Records follow. Copy every line with "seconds".
— begin Data listing —
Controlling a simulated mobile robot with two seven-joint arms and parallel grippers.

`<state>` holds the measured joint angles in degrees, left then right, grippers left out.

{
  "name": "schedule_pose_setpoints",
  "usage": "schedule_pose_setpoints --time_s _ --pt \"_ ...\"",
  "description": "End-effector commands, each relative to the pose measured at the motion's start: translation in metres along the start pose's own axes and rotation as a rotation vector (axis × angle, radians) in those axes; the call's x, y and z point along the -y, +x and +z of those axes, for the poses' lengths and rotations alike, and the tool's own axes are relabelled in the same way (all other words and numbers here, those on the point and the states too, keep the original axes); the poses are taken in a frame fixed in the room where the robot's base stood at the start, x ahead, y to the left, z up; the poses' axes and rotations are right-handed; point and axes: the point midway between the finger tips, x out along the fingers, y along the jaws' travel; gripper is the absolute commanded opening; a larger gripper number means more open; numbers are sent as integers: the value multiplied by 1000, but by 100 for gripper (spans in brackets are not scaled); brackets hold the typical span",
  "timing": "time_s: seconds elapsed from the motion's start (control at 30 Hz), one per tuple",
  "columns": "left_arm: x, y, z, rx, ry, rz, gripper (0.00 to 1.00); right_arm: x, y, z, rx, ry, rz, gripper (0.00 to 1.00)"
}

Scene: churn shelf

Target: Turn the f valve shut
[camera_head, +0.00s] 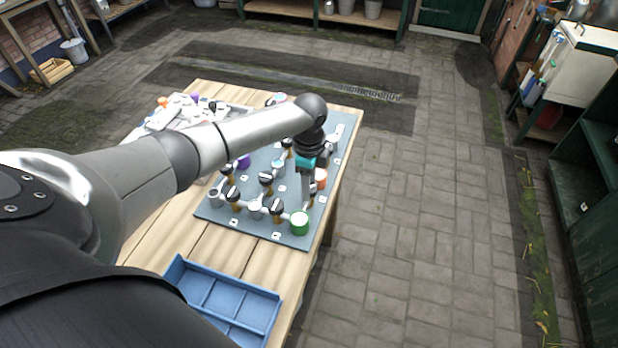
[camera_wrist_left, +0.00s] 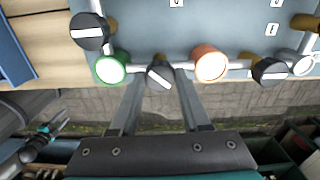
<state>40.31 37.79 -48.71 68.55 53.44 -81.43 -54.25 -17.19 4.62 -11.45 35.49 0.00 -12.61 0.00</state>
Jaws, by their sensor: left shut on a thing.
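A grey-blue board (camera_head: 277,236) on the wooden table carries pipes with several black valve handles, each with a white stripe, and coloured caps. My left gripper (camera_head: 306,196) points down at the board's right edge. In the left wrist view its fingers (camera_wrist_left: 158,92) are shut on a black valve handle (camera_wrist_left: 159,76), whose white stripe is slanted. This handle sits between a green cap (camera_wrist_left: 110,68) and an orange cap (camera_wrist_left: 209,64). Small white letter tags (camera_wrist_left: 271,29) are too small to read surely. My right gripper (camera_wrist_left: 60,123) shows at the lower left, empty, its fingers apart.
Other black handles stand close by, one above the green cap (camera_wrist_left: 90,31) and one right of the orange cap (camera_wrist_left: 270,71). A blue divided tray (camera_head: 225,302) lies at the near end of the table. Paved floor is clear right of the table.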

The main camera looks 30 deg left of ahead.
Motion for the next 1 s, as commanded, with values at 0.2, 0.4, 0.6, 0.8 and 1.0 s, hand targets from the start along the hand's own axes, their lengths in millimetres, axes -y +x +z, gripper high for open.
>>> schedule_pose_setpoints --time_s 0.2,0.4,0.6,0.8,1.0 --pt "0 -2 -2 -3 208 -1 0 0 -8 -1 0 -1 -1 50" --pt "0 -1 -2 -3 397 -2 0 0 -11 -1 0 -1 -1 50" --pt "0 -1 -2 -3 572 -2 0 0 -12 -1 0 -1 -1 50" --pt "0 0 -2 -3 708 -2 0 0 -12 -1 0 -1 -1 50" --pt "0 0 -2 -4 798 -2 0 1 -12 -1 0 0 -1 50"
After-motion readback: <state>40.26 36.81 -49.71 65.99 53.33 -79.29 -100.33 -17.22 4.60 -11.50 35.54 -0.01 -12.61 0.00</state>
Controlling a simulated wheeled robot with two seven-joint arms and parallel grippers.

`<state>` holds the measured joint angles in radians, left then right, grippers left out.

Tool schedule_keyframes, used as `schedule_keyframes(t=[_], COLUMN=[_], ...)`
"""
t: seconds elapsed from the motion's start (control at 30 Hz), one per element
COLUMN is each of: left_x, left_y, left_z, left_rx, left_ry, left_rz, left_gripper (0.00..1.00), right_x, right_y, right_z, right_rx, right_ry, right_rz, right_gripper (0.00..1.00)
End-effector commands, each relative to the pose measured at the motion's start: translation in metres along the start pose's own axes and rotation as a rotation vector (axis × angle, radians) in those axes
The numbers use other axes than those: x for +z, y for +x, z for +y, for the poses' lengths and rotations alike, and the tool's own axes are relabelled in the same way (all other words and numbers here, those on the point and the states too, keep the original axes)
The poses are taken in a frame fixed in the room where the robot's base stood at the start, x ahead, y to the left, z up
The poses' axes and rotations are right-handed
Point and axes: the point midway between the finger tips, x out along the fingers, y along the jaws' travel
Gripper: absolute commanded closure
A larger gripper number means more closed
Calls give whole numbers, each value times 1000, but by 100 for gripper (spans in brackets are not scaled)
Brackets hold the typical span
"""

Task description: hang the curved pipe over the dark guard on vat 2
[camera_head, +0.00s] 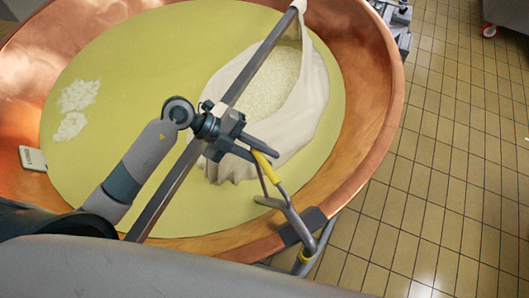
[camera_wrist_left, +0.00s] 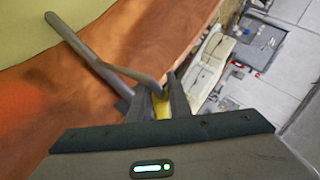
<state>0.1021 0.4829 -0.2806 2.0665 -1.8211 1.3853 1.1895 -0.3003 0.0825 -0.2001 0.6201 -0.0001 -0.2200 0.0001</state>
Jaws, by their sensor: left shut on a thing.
— end Data listing —
--- Solution to the problem ---
  "timing": "time_s: seconds elapsed from the motion's start (control at 30 Hz), one per tuple",
t: seconds elapsed from the motion's start (control at 30 Hz), one per element

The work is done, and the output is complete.